The annual meeting of stockholders of the Company was held on May 13, 2014. Results of the voting at the meeting are set forth below.

Election of Class I Directors. The names of the persons who were nominated to serve as Class I directors of the Company to serve for a three-year term are listed below, together with a tabulation of the results of the voting at the annual meeting with respect to each nominee.

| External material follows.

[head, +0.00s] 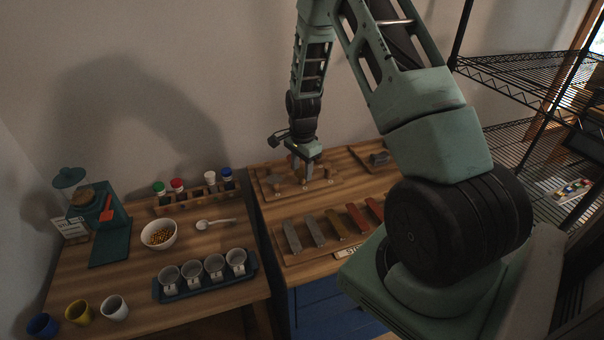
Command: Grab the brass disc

All Class I director nominees were elected.

    Name of Class I Nominee    Votes For        Votes Withheld       Broker Non-Votes
    James L. Doti               91,502,399              997,640              7,488,183
    Michael D. McKee            88,894,044            3,605,995              7,488,183
    Thomas V. McKernan          91,456,331            1,043,708              7,488,183
    Virginia M. Ueberroth       91,487,566            1,012,473              7,488,183

Advisory Vote on Executive Compensation. At the meeting, the stockholders approved, on an advisory basis, the compensation of the Company's named executive officers, with 90,476,532 votes for, 1,395,316 votes against, 628,191 votes abstaining and 7,488,183 broker non-votes.

Ratification of Independent Public Accountants. At the meeting, the stockholders of the Company also voted to ratify the Audit Committee's selection of PricewaterhouseCoopers LLP as the Company's independent registered public accounting firm for 2014, with 99,280,241 votes for, 296,307 votes against and 411,674 votes abstaining.